I built a distributed job queue in Go to understand how they actually work

#architecture #distributedsystems #go #showdev

I have used job queues my whole developer life without knowing what was inside them.

So I built one.

Not a wrapper around an existing queue. A full implementation from scratch
with Redis, PostgreSQL, goroutines, and real failure handling.

Here is everything I learned.

Why Dual Storage

Most job queues use one store. Redis is fast. PostgreSQL is durable. I wanted both.

Redis handles dispatch via a sorted set priority queue. Fast enqueue, fast dequeue.

PostgreSQL is the source of truth. Every job lives there permanently.

The rule: no critical state lives only in Redis. If Redis wipes completely,
no job is lost. PostgreSQL has everything.

Three Things Running Concurrently

A worker pool that executes jobs
A scheduler that promotes jobs from PostgreSQL into Redis when their time arrives
A stale reaper that detects crashed workers and requeues their jobs automatically

All three run as goroutines. All three coordinate without stepping on each other.

What Happens When a Worker Crashes

This is the part most tutorials skip.

When a worker picks up a job it marks it as in-progress. If that worker crashes
mid-execution the job stays marked in-progress forever unless something intervenes.
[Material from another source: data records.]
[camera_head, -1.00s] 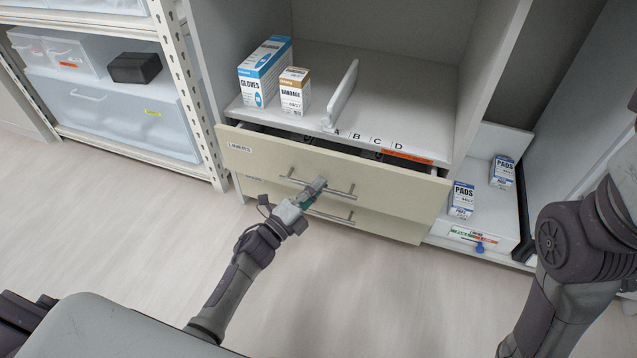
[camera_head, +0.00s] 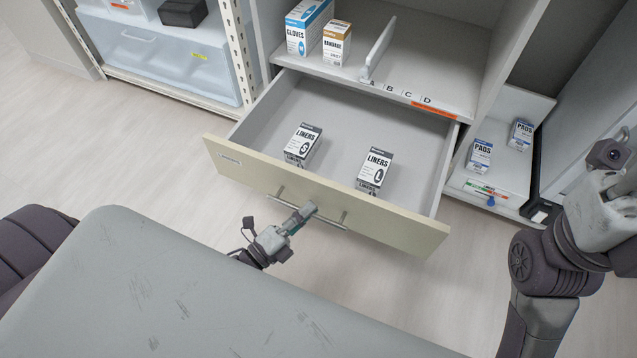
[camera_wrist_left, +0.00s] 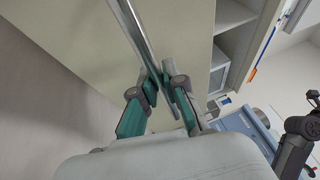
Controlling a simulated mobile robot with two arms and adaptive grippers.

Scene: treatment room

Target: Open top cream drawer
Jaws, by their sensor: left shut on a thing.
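The top cream drawer (camera_head: 330,205) is pulled far out of the cabinet, and its grey inside shows in the head view. Two LINERS boxes (camera_head: 303,146) (camera_head: 374,172) stand in it. My left gripper (camera_head: 303,214) is shut on the drawer's metal bar handle (camera_head: 340,222), near the handle's middle. In the left wrist view the fingers (camera_wrist_left: 166,88) close around the bar (camera_wrist_left: 135,35) in front of the cream front (camera_wrist_left: 75,45). My right arm is at the right of the head view, away from the drawer; its gripper fingers are not clearly visible.
Above the drawer, a shelf holds a GLOVES box (camera_head: 308,25), a BANDAGE box (camera_head: 336,43) and a white divider (camera_head: 378,48). PADS boxes (camera_head: 479,157) stand on a low shelf at right. Shelving with a blue bin (camera_head: 165,60) is at left. Floor (camera_head: 110,160) is clear at left.

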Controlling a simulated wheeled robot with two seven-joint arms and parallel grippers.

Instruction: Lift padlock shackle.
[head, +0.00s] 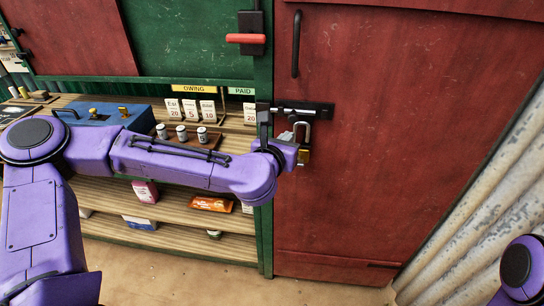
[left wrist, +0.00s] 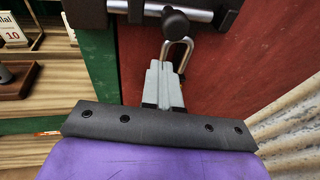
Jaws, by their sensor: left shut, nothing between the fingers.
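The padlock hangs at the black bolt (head: 318,109) on the red door. Its brass body (head: 304,156) and pale metal shackle (head: 306,127) show in the head view, partly hidden by my left gripper (head: 289,137). In the left wrist view the shackle (left wrist: 188,46) rises just beyond my left gripper's grey fingertips (left wrist: 163,66). The fingers are shut together with nothing between them. Whether they touch the shackle I cannot tell. The padlock body is hidden behind the fingers there. My right gripper is out of view.
The red door (head: 400,130) has a black handle (head: 296,45) above the bolt. A green post (head: 264,75) stands beside it. At left are shelves with a blue box (head: 95,115), jars and price cards. Corrugated metal (head: 490,190) is at right. The door front is otherwise clear.

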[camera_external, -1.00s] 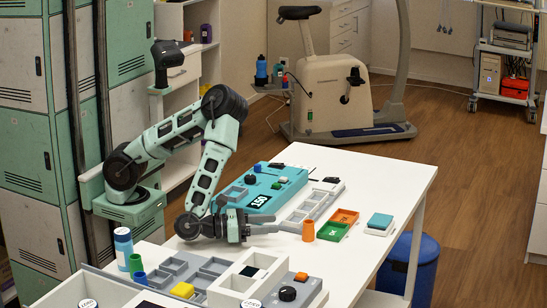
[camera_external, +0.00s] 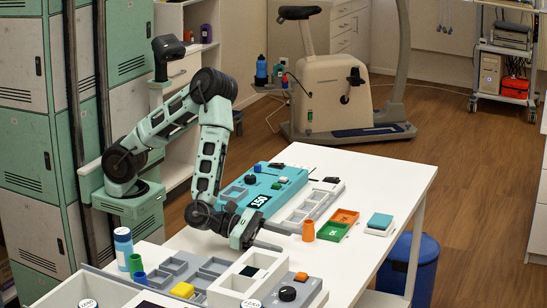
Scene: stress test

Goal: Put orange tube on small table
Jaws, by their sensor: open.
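The orange tube (camera_external: 308,231) stands upright on the long white table (camera_external: 392,170), left of the green tray. My gripper (camera_external: 288,240) is low over the table, to the left of the tube, with its fingers pointing right. The jaws are open and nothing is between them. The far fingertip appears close to the tube; I cannot tell whether it touches. I cannot tell which surface is the small table.
A green tray (camera_external: 331,232) and an orange tray (camera_external: 344,216) lie just right of the tube. A teal device (camera_external: 262,190) and grey compartment trays lie behind my gripper. A teal block (camera_external: 380,221) sits further right. A blue bin (camera_external: 412,270) stands on the floor.

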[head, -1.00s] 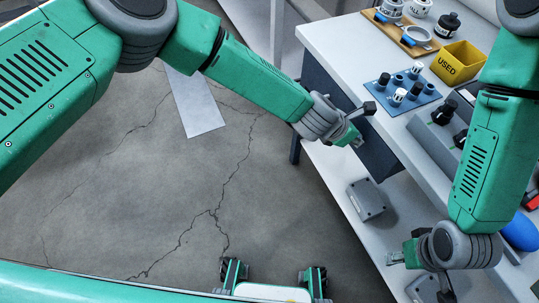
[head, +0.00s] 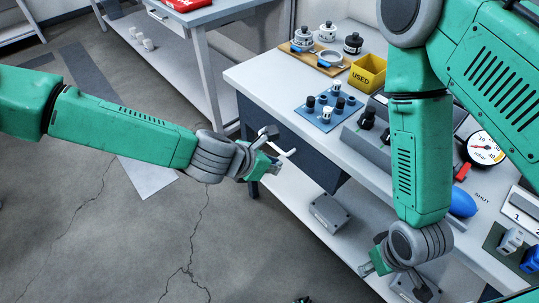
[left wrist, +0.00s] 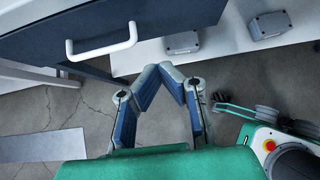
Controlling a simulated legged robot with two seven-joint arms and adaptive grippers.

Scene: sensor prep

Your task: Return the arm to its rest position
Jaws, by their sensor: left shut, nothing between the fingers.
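My left gripper (head: 272,170) is empty and in the air in front of the workbench (head: 262,76), close to the white drawer handle (head: 285,153). In the left wrist view its blue-padded fingers (left wrist: 172,68) meet at their tips, with the drawer handle (left wrist: 101,42) beyond them to the upper left. My right gripper (head: 372,264) hangs low in front of the bench, beside the lower shelf. Its fingers are small and partly hidden by the wrist, so I cannot tell if they are open.
On the bench are a blue tray (head: 312,122) with small sensors, a yellow USED bin (head: 367,73), a wooden board (head: 309,57) with jars, and a gauge (head: 486,148). A grey box (head: 329,213) sits on the lower shelf. The floor left of the bench is clear.
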The stale reaper scans for jobs that have been in-progress longer than their timeout.
It requeues them automatically with exponential backoff.

No manual intervention. No lost jobs.

The Numbers

Metric	Result
Job registration	52ns/op, 0 allocations
Job execution	950ns/op

Benchmarked with Go's built-in benchmark tooling.

Ships with a Prometheus metrics endpoint and a pre-built Grafana dashboard
covering queue depth, throughput, and failure rates by job type.

What I Actually Understand Now

Why Redis alone is not enough for a job queue
Why crashed worker recovery needs to be a first class feature not an afterthought
Why exponential backoff matters more than immediate retries

The project is open source with one external contributor already.